Mortgages for first time buyers

Things to be aware of:

A property doesn’t become yours until you’ve paid the whole mortgage off. It may sound obvious, but it’s important to bear this in mind when choosing a mortgage. If you can’t keep up with your repayments, your home could be repossessed.

That’s why it’s crucial that you sign up for the right deal. Here’s what to look out for:

Be careful about committing to a mortgage plan that’s hard to get out of – avoid deals that come with severe exit penalties.

If you sign-up for a long-term deal, make sure that it has a low interest rate.

Bear in mind that, as a first-time buyer, you’re in a stronger position than ever before. There are plenty of mortgage lenders competing for your business. So, it’s well worth shopping around for the best deals.

Having enough money

Whilst it is possible to secure a 100% mortgage on a house, mortgage lenders are often reluctant to lend the full value of the house. Therefore, it’s likely that you’ll need to pay the remaining 5%-25% – the deposit, before you can move in.

In addition to the deposit, there are other costs that you’ll need to budget for:

Property valuation & survey fees

You’ll need to carry out a valuation of the property you wish to buy – this can cost around £130, although the amount is variable. Your mortgage lender requires this information in order to assess how much to lend you. Additionally, a full survey of the property is recommended, in order to ensure there aren’t any structural problems such as dry rot, subsidence or vermin. Again, this cost will vary, but should be between £200-£300.

Legal expenses

In order to transfer the property deeds into your name, you’ll need to hire a solicitor or licensed conveyancer. You should also request a detailed search of the property’s local area to ensure that there aren’t any plans to build a motorway through the area or any building restrictions.

If your property is worth over £250 000, you’ll also need to pay a tax called Stamp Duty. This ensures that your rights as the legal owner are upheld. Finally, Land Registry Fees are also required to confirm you as the legal owner of the property. More info.

Bear in mind that most mortgage lenders are unlikely to lend you more than 3 times your salary. So, if you’re buying alone, it may prove difficult to find enough money to buy your dream house. However, some mortgage lenders will agree to a loan that’s 4 times your salary, IF you present your case well.

Buying your first home

So, you’ve decided to buy your dream home. You’ve contacted solicitors, surveyors, and your mortgage lender. You’ve paid for valuations, conveyancing, and saved for a deposit.

But even after all that, there’s no guarantee that you’ll complete the deal. The seller doesn’t have to commit until the last moment, so, if another buyer makes a more lucrative offer, there’s a chance you may lose the house.

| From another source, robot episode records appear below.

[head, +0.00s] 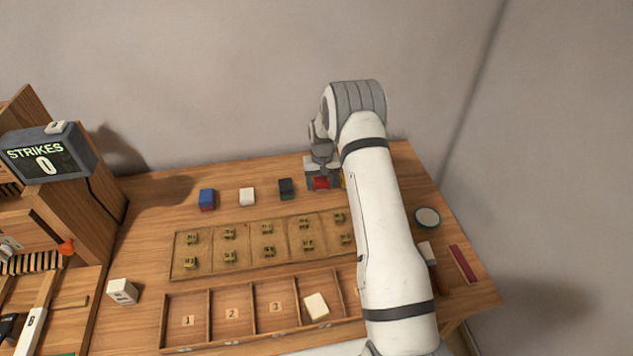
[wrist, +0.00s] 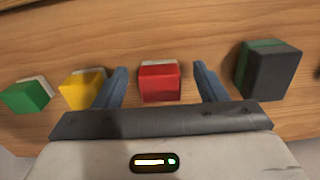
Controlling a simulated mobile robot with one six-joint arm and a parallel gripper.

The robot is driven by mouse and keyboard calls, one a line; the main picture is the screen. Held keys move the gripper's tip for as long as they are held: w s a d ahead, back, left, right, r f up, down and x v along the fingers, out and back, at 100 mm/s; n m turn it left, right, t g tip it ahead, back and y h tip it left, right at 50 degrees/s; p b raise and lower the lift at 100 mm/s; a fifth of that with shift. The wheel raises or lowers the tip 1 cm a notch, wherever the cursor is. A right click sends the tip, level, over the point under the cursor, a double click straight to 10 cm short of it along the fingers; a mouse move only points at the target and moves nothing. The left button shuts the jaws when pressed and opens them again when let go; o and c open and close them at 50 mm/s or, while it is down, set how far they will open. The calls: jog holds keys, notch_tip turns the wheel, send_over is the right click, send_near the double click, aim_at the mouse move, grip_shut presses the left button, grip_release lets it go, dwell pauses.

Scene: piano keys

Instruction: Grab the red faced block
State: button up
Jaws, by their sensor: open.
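The red faced block (wrist: 159,82) stands on the table between my gripper's two fingers in the wrist view, with gaps on both sides. Its far edge shows a pale strip. It also shows in the head view as a small red patch (head: 321,183) under my gripper. My gripper (wrist: 160,86) is open, its blue-grey fingers on either side of the red block and not touching it. In the head view my gripper (head: 322,168) points down at the back row of blocks, and my arm hides part of that row.
A yellow block (wrist: 82,90) sits close beside the left finger, with a green block (wrist: 26,95) beyond it. A dark block (wrist: 268,70) is right of the right finger. In the head view, a white block (head: 247,197) and blue block (head: 207,199) stand further left.

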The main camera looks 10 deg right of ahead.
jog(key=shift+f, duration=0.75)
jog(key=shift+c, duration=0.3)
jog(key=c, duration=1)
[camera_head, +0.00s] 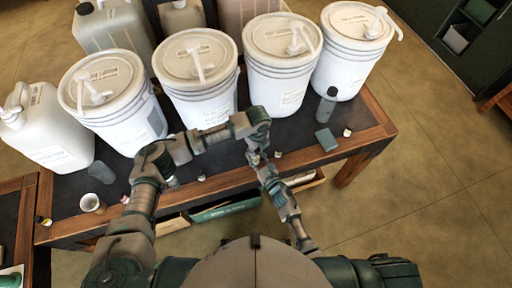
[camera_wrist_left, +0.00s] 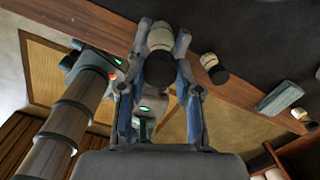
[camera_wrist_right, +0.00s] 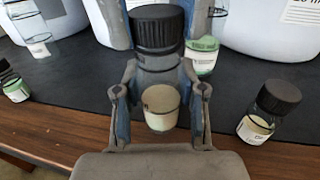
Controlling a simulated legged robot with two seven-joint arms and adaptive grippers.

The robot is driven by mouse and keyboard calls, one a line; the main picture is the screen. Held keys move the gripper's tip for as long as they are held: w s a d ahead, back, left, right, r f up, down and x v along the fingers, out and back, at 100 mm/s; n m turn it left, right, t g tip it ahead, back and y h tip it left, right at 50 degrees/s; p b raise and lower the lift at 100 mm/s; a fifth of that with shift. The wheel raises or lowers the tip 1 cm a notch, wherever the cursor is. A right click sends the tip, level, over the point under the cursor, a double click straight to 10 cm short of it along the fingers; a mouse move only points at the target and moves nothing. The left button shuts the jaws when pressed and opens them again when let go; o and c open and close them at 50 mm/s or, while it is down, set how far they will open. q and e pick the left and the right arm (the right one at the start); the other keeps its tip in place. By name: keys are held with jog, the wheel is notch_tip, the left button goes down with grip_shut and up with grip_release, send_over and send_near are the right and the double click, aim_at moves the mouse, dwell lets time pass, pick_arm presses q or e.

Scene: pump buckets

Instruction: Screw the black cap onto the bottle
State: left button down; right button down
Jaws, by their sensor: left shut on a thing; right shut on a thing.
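A small bottle with pale contents (camera_wrist_right: 162,108) stands between the fingers of my right gripper (camera_wrist_right: 160,112) in the right wrist view. A black cap (camera_wrist_right: 157,28) is directly above the bottle, in line with it. My left gripper's blue-grey fingers flank the cap, shut on it. The left wrist view shows the cap (camera_wrist_left: 160,71) in front of the pale bottle (camera_wrist_left: 160,38), between my left gripper's fingers (camera_wrist_left: 163,45). In the head view my left gripper (camera_head: 254,150) and right gripper (camera_head: 266,166) meet above the table's front edge. Whether the threads are engaged is hidden.
White buckets with pumps (camera_head: 202,85) line the dark table (camera_head: 232,160). Another small black-capped bottle (camera_wrist_right: 262,115) stands close to the right of the held one. A teal block (camera_head: 326,139), a grey bottle (camera_head: 327,106) and a white cup (camera_head: 91,202) are also on the table.

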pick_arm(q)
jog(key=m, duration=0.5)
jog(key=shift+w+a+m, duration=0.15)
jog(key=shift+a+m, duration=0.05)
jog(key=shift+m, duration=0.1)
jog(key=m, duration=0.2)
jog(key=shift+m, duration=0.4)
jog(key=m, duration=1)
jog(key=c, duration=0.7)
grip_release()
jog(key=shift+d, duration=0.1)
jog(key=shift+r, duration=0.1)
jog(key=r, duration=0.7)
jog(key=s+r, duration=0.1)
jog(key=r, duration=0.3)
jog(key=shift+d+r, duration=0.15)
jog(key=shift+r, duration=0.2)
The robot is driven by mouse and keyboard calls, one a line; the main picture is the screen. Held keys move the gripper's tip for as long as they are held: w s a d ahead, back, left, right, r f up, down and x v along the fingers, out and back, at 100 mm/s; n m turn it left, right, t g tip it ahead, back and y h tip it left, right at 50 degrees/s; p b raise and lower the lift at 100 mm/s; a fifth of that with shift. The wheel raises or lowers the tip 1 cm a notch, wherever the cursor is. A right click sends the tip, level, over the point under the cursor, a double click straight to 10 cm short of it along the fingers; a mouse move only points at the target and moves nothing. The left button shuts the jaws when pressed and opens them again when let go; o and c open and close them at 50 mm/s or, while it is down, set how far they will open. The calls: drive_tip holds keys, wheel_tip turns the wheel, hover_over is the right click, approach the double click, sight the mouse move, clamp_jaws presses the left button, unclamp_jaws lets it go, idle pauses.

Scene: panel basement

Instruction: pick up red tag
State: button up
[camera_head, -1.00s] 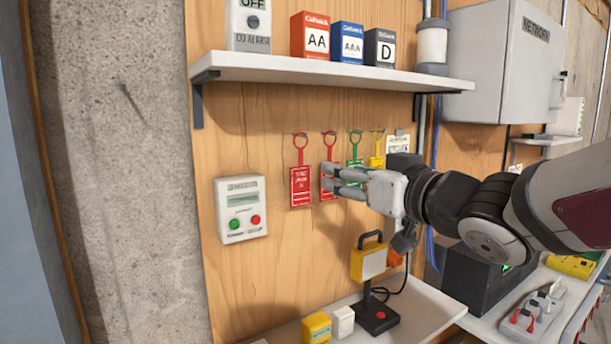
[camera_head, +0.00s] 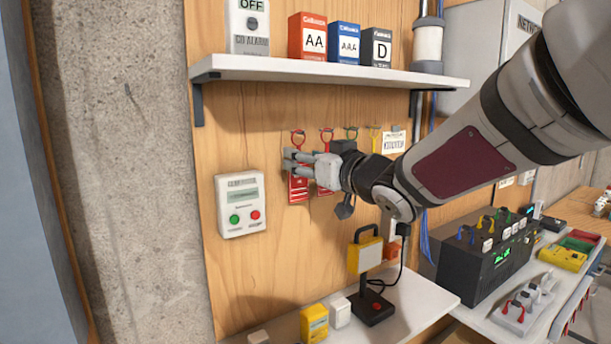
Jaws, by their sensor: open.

That’s why it’s crucial that you close the deal as soon as possible.

Buying a home as a couple

Buying a home with your partner enables you to secure a bigger mortgage and therefore to buy a better property. However, do bear in mind that if one of you stops making mortgage repayments, for whatever reason, you could be responsible for paying your share AND your partner’s.

One solution to this could be an interest-only mortgage, with the capital being repaid from an ISA. This option offers an inbuilt safeguard because they can only be held in individual names. So, you’re unlikely to be landed with a huge bill, if it all goes wrong between you and your partner.